Transforming Photography

May 30 - Jul 2, 2009
Overview

The gallery’s inaugural exhibition, Transforming Photography, presents an inclusive selection of works that redefine the material nature of photography. At a time when the boundaries between artistic medias and traditionally held expectations of the nature of photography are in flux; Transforming Photography suggests alternatives to the commonplace manipulations offered through digital processes. The exhibition will feature visceral and process based photographic works by Isidro Blasco, Ben Dean, Mary Heebner, Gerald Incandela, George Legardy, Joni Sternbach, Joan Tanner, Ethan Turpin and Thomas Zika.

 

Press release

The gallery’s inaugural exhibition, Transforming Photography, presents an inclusive selection of works that redefine the material nature of photography.
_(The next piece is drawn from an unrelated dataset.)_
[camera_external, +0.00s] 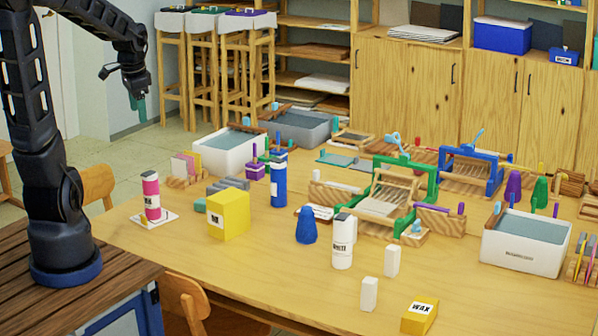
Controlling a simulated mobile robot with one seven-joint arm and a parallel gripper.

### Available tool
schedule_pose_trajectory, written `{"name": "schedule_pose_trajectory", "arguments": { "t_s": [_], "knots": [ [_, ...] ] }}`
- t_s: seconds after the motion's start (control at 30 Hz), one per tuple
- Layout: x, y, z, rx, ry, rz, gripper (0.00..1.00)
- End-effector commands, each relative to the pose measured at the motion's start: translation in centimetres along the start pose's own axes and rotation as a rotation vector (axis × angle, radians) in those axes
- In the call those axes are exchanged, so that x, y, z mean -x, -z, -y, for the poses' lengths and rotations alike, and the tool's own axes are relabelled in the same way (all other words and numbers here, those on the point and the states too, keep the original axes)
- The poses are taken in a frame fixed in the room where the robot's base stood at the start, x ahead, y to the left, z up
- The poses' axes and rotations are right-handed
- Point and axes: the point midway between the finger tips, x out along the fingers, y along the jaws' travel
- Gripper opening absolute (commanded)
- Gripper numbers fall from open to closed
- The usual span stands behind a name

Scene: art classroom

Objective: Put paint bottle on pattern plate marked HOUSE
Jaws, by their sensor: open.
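My gripper (138,103) hangs at the upper left, raised and well apart from the bottles; it is open and nothing shows in it. A pink paint bottle (152,198) with a dark cap stands upright on a small white plate (169,215) at the table's left. A blue bottle (279,185) stands near the middle, behind a yellow box. A white bottle (343,245) with a dark cap stands nearer the front. A small plate with a label (321,213) lies behind the blue cone. I cannot read HOUSE on any plate.
The yellow box (229,214), blue cone (306,226), white blocks (369,295) and WAX box (420,315) stand on the table (270,285). Looms (400,190) and water tubs (525,240) crowd the back and right. The front left of the tabletop is clear.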

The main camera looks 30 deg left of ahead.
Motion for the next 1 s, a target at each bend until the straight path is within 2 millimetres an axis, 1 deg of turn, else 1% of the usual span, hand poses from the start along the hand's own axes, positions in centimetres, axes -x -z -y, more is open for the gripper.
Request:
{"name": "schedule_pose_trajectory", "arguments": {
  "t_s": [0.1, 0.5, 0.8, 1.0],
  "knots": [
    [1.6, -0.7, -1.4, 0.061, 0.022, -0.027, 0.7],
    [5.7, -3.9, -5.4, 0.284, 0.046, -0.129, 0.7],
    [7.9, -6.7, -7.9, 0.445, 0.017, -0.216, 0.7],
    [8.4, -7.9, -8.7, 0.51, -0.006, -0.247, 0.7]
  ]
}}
At a time when the boundaries between artistic medias and traditionally held expectations of the nature of photography are in flux; Transforming Photography suggests alternatives to the commonplace manipulations offered through digital processes. The exhibition will feature visceral and process based photographic works by Isidro Blasco, Ben Dean, Mary Heebner, Gerald Incandela, George Legardy, Joni Sternbach, Joan Tanner, Ethan Turpin and Thomas Zika.

 

The exhibition also features the Los Angeles debut of Spanish Born; New York - based Isidro Blasco who combines architecture, photography and sculptural installations to explore vision and perception. In a similar manner, Joan Tanner mounts collaged celluloid transparencies on hand made light boxes fabricated from found objects re-approariated by the artist combining both photographic and sculptural processes.

 

Using the physical gestures of drawing, Gerald Incandela uses the chemistry of photography to refine photographic images beyond the camera. His works are held by the Getty Museum, and this exhibition will represent his debut in Los Angeles as well. In contrast, George Legrady and Ben Dean utilize distinct digital computational strategies to create viable photograph like images which are synthetic, constructed works. Their work map new, advanced approaches to digital photography within the context of the exhibition.

 

Other artists reinvent historic photographic processes and archive materials. Joni Sternbach, a Brooklyn based artist who is currently the subject of a solo exhibition organized by Phillip Prodger at the Peabody Essex Museum of Art, uses the pre-civil-war period photographic process of tintype (or wet plate process) to document though portraiture contemporary surf communities on both the East and West coasts. Ethan Turpin mines the historic images of vintage stereocards to create new digital composites that challenge cultural and economic presuppositions. His work employees the hand-held antique viewing devices to create the dimensional photographic effects characteristic that made stereocards a salon sensation in the early portion of the 20th century. Lastly, the German photographer, Thomas Zika suggests the creative opportunities presented by “found” photography in his lush and sensual Bathers project.